August 2010 Convention
Anaheim, CA

Point, Counterpoint: One Performance, Two Viewpoints

Fenwick Smith

Leone Buyse and Fenwick Smith jointly coached two mixed-chamber works: Madeline Dring's trio for flute, oboe, and piano, and Martinu's trio for flute, violin, and piano.

In the first movement of the Martinu trio, performers were encouraged to aim for a more aggressive approach to the meter of the work. This "bite" or "edge" to the meter punctuated the phrases and helped keep the ensemble together, especially in the 16th-note passages. In the second movement, Buyse pointed out that the tendency to make a legato line, following the composer's slur indication, can actually sabotage the phrase "cells" that start out soft and then grow. Performers were encouraged to approach the work from a broader perspective, and Smith suggested that the accumulation of small gestures, while matching phrase inflection within the ensemble, would highlight the "architecture" of the piece. Buyse added that it is easy to become a "tone junkie," that we can get addicted to sound, which can lead to overly romanticizing a phrase. In the third movement, contrasts in tempo were the main challenge. Buyse pointed out that "transitions are always scary, in music and in life!" She noted that the flute should be very clear when cuing the "poco meno" tempo, and added that this section's new key is another indication that the composer desired a significant character change. At times, intonation in the high register of the flute became problematic with the violin. Buyse suggested that these inconsistencies can often be an issue of timbre, not necessarily pitch. She also mentioned that an effort to match the violin's articulation can lead to tension in the throat, which can in turn affect intonation.

Leone Buyse

The approach to the phrase was the topic that surfaced after a performance of the first movement of Dring's trio for flute, oboe, and piano. Smith pointed out the importance of approaching cadences within the ensemble and suggested the three members communicate about the way each phrase should end. Buyse supported the observation by asserting that the recognition and parallel treatment of inflection of each phrase is vital within the ensemble and that the exaggeration of these elements will explain the work's structure to the audience.

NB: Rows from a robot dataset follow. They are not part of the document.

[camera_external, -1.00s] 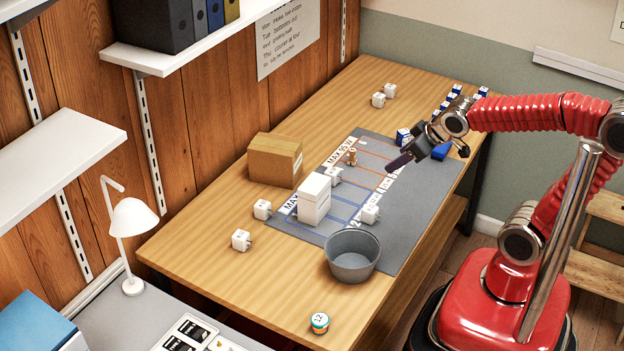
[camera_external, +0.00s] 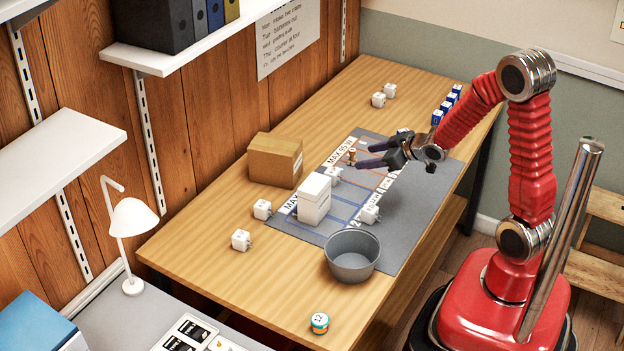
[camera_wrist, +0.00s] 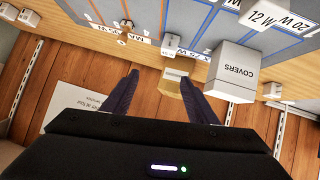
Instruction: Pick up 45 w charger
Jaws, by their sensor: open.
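My gripper (camera_external: 362,155) is open and empty above the grey grading mat (camera_external: 420,213); its two dark fingers also show in the wrist view (camera_wrist: 159,82). I cannot read which charger is the 45 W one. White cube chargers stand on the mat behind the white box (camera_external: 334,175) and near its front edge (camera_external: 370,214). The first shows in the wrist view (camera_wrist: 170,43), ahead of the fingers. Others stand on bare wood to the left (camera_external: 262,209), (camera_external: 241,240), and a pair stands at the far end (camera_external: 378,99).
The white COVERS box (camera_external: 313,202) and a cardboard box (camera_external: 272,163) stand close to the chargers. A small wooden piece (camera_external: 352,157) stands near the fingertips. A grey bowl (camera_external: 352,257) sits at the mat's near end. Blue-and-white boxes (camera_external: 444,108) line the far right edge.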

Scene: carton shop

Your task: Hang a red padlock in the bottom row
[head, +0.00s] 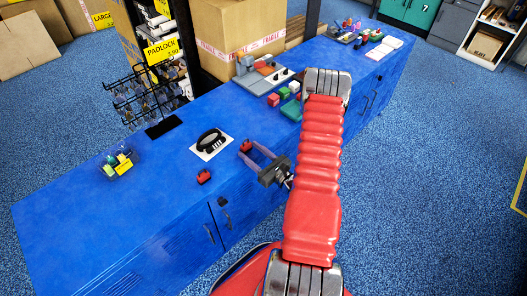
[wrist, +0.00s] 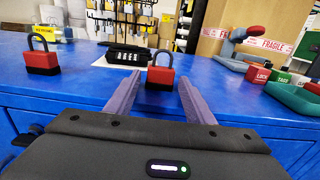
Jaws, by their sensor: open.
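One red padlock (head: 246,146) stands upright on the blue counter. It also shows in the wrist view (wrist: 160,77), shackle up, straight ahead between my fingertips. My gripper (head: 250,151) is open, low over the counter's front edge, with its two purple fingers pointing at this padlock; I cannot tell whether they touch it. A second red padlock (head: 204,176) stands to the left, outside the fingers, and shows in the wrist view (wrist: 42,62). The black wire rack (head: 140,98) with rows of hooks stands behind the counter, beside a yellow "PADLOCK" sign (head: 162,51). Its bottom row is not clear.
A black combination lock (head: 209,140) lies on a white card behind the padlocks. Yellow-tagged small locks (head: 119,163) are at the left. Coloured blocks (head: 284,94) and a grey device (head: 262,75) are at the right. A large carton (head: 235,35) stands behind.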

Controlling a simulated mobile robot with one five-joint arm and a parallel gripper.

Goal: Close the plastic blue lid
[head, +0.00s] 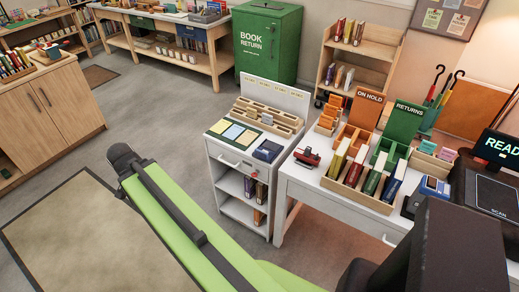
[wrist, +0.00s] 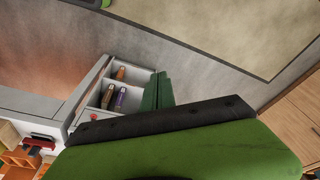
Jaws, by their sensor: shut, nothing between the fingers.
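A small dark blue case (head: 268,150) sits on the front right corner of the white cart (head: 222,152) in the head view. It may carry the blue lid, but it is too small to tell whether it is open. A brighter blue and white item (head: 435,187) stands on the white desk further right. In the wrist view, my gripper (wrist: 158,88) shows as two dark green fingers held together, with nothing between them. Behind them the cart's open shelves (wrist: 106,97) hold a few books. The blue case is not clearly visible in the wrist view.
A green mat with cards (head: 236,133) and a wooden organiser (head: 270,115) share the cart top. A red stapler-like item (head: 307,157), book trays and signs crowd the desk (head: 345,196). A book return bin (head: 268,42) stands behind. Grey floor (head: 165,110) is clear left of the cart.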

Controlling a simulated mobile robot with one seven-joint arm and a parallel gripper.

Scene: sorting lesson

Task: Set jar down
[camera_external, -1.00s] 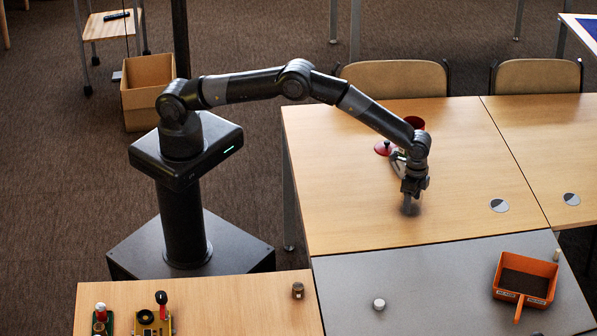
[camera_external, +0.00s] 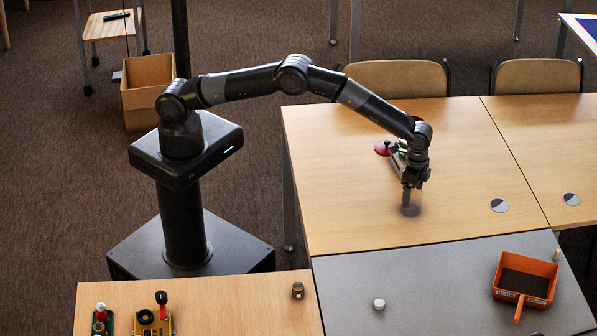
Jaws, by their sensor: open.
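My gripper (camera_external: 407,190) points down, directly over the jar. It is open, with its fingertips close to the top of the jar. Whether the fingers still touch the jar is too small to tell.
A red lid-like item (camera_external: 382,148) lies behind my gripper, with a partly hidden item beside it. A grey disc (camera_external: 499,205) lies to the right. The grey table in front holds a white cylinder (camera_external: 379,304) and an orange scoop (camera_external: 525,270). Bare wood lies left of the jar.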

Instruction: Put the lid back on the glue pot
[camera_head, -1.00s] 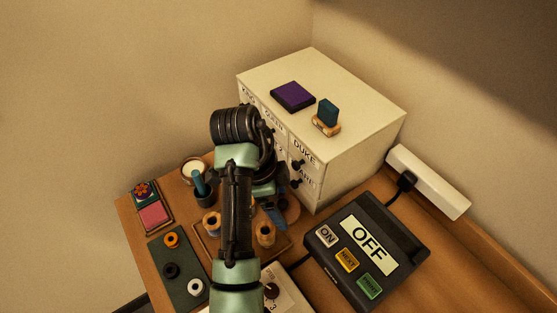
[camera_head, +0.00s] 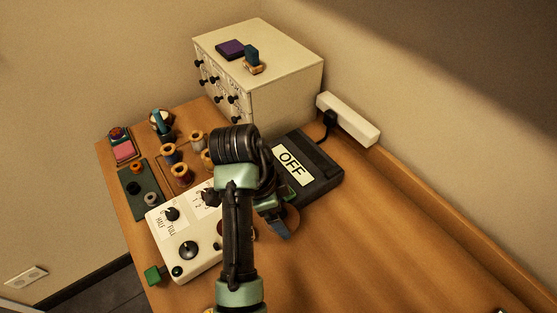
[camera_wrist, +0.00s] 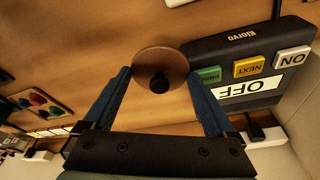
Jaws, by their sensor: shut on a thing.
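A round brown lid with a black knob (camera_wrist: 160,80) sits between the blue fingertips of my gripper (camera_wrist: 159,74) in the wrist view. The gripper is shut on its rim. In the head view the lid (camera_head: 291,218) shows partly behind my blue fingers (camera_head: 280,229), in front of the black OFF box; its height over the table is hard to tell. A pale-rimmed round pot (camera_head: 155,115), likely the glue pot, stands at the table's back left. A cup with a teal brush (camera_head: 160,123) partly hides it.
The black box (camera_head: 319,183) reads OFF. A cream control box with knobs (camera_head: 174,233) stands left of my arm. Several thread spools (camera_head: 180,172) stand between it and the drawer cabinet (camera_head: 283,88). The table's front right (camera_head: 400,250) is bare.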

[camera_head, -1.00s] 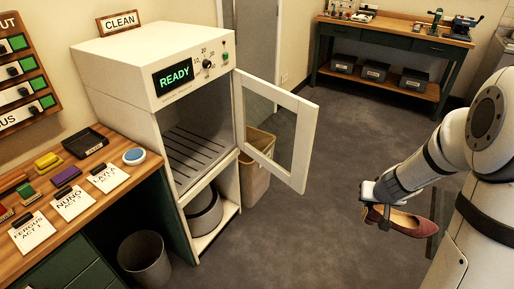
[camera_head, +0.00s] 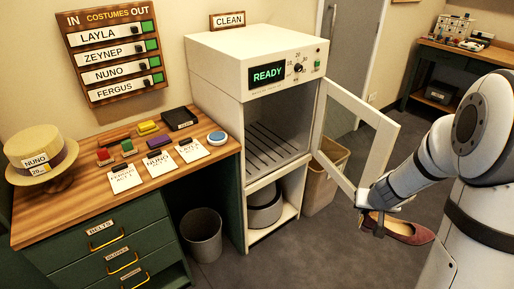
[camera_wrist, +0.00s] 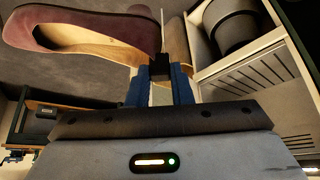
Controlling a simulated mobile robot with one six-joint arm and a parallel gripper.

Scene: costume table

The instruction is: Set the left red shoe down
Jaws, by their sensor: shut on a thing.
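The red shoe (camera_head: 403,230) is a dark red low shoe with a tan inside. My gripper (camera_head: 378,205) is shut on one end of it and holds it in the air, in front of the open cabinet door. In the wrist view the shoe (camera_wrist: 85,32) hangs off to the left of the gripper (camera_wrist: 160,75), whose blue fingers close at its edge. Whether it is the left shoe of a pair I cannot tell. No second shoe shows.
The white cabinet (camera_head: 215,85) reads READY; its glazed door (camera_head: 378,155) stands open near my gripper. Left is a wooden counter (camera_head: 75,221) with cards, coloured pads and a straw hat (camera_head: 38,150). A grey bin (camera_head: 202,236) and a tan bin (camera_head: 322,180) stand on the floor.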

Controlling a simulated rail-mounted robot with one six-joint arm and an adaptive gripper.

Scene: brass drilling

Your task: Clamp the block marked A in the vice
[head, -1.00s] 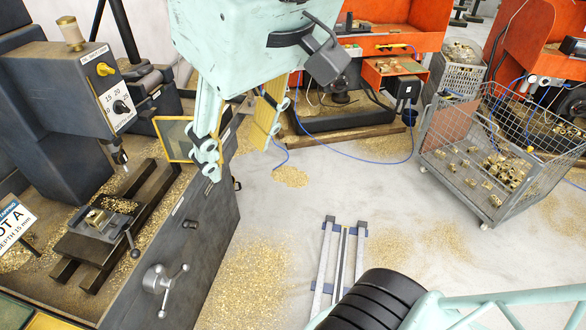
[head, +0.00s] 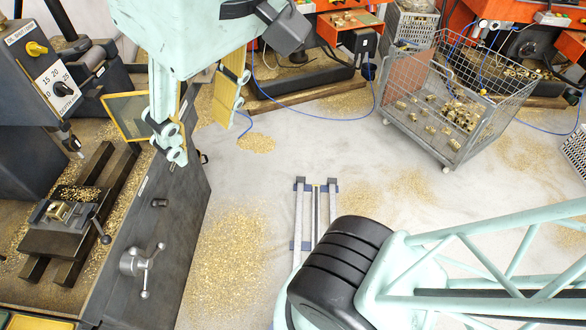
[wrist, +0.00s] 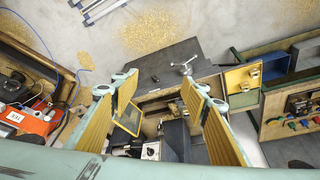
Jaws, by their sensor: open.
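The vice (head: 72,217) stands on the drill press table at the left of the head view. A small brass block (head: 57,210) sits at its jaws; I cannot read any mark on it or tell whether it is gripped. My gripper (head: 205,128) is open and empty, high above the floor to the right of the vice, beside the dark cabinet. In the wrist view, my gripper (wrist: 160,88) shows its two yellow-padded fingers wide apart with nothing between them. A yellow tray (wrist: 233,80) with small brass pieces (wrist: 254,73) lies right of the fingers there.
The drill press (head: 40,65) rises behind the vice, with a yellow-framed guard (head: 125,115) near my fingers. The dark cabinet (head: 170,215) has a handwheel (head: 142,264). A wire cart (head: 450,110) holds several brass pieces. The floor between is open, with scattered chips.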

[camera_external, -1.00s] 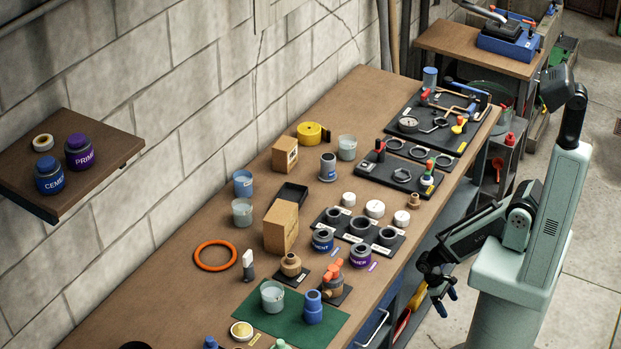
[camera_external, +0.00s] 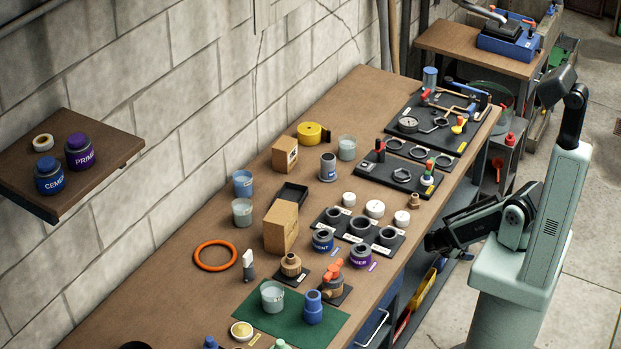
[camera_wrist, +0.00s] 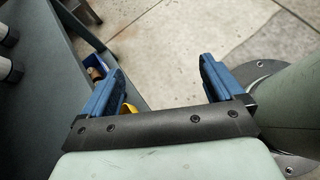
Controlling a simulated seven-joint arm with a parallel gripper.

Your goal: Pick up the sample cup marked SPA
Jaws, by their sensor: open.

Additionally, performers were asked to match and clarify articulations by allowing for space between a grace note and the note before it. In the third movement, Buyse reminded the audience of the element of humor in Dring's music, suggesting that an exaggerated dynamic scheme can really make this work speak to the audience. The accelerando that ends the work took on a new energy after Buyse suggested giving it a more "conclusive" feel, while an audience member's comment that the ending sounded more "intentional" was an indication that Buyse and Smith had made these ensembles' already well-prepared performances come alive.